After decades of phenomenal, double-digit growth, the Chinese economy has slowed significantly and persistently in recent years, with all the headline data indicating that what was once the world’s fastest-growing major economy has lost momentum. All the major indicators of economic activity have weakened in the past two years.
Among the challenges have been a bearish stock market following last year’s near-panic-driven declines, falling exports due to weak external demand, continuous downward pressure on the currency and outflows of foreign exchange reserves and, worst of all, high and rising levels of debt.
If Xi cannot reverse the stubborn slowdown in economic growth, more doubts will surface about his ability to realise the first centenary goal and make progress towards the second.
The government also faces a test of its political will to reform the country’s state-owned enterprises (SOEs), something central to any hope of transition from a state-dominated command economy to one mainly driven by market forces. That will also decide whether it can avoid what economists call the “middle income trap” – a term first coined by the World Bank 10 years ago to describe the failure of many East Asian and Latin American economies to make further progress.
Xi’s ability to steer the economy clear of such a trap will determine whether he can achieve his dream of “national rejuvenation”.

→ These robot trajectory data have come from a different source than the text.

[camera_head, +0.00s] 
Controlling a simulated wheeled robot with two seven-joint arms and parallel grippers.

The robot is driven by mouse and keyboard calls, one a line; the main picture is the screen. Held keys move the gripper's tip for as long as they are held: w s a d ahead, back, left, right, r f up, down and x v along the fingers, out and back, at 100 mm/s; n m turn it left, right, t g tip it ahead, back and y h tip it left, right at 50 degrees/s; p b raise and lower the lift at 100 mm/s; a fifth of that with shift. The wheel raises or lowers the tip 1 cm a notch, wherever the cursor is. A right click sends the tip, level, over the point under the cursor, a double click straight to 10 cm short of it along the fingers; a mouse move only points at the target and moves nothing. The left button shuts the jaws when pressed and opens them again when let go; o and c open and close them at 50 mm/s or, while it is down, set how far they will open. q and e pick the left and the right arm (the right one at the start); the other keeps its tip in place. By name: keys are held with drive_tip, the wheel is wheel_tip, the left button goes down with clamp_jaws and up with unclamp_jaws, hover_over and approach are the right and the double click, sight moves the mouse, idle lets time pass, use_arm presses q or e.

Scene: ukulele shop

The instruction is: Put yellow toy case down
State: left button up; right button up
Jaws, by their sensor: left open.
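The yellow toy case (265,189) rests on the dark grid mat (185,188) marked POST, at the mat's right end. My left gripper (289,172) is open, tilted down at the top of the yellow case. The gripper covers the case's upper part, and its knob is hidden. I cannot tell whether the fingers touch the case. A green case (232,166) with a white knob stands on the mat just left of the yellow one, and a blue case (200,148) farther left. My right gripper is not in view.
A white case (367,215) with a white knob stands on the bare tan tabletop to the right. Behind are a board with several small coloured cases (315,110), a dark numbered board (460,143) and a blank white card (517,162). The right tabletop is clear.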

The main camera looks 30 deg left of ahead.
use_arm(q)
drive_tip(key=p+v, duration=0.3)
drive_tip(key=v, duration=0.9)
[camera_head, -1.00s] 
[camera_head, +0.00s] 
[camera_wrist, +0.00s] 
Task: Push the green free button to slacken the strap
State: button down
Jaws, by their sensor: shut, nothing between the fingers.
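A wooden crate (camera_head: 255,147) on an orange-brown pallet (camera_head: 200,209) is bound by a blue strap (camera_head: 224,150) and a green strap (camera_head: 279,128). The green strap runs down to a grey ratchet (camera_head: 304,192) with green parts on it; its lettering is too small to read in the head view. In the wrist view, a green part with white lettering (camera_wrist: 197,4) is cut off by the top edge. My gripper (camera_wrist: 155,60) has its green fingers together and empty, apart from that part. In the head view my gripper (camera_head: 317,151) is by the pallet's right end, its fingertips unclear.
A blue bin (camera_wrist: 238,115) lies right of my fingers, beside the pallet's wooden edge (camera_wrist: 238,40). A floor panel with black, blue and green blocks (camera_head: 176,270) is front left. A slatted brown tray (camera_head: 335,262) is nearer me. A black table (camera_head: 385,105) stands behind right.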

Economists say there has been no major market reform breakthrough in the past three years, even though the party launched an ambitious programme at a plenum in late 2013. In the past two years, the government has actually consolidated SOEs’ positions in the economy through mergers, expanding their size and market share in some industries, rather than meeting market expectations of further privatisation. There has also been only slow progress in the most difficult areas of financial and monetary reform: capital account openness and the marketisation of the exchange rate and interest rates.
Analysts agree that China will only be able to realise its dream of modernisation when the leadership can overcome obstacles to market-oriented reform of state capitalism and the political restructuring of its system of one-party rule.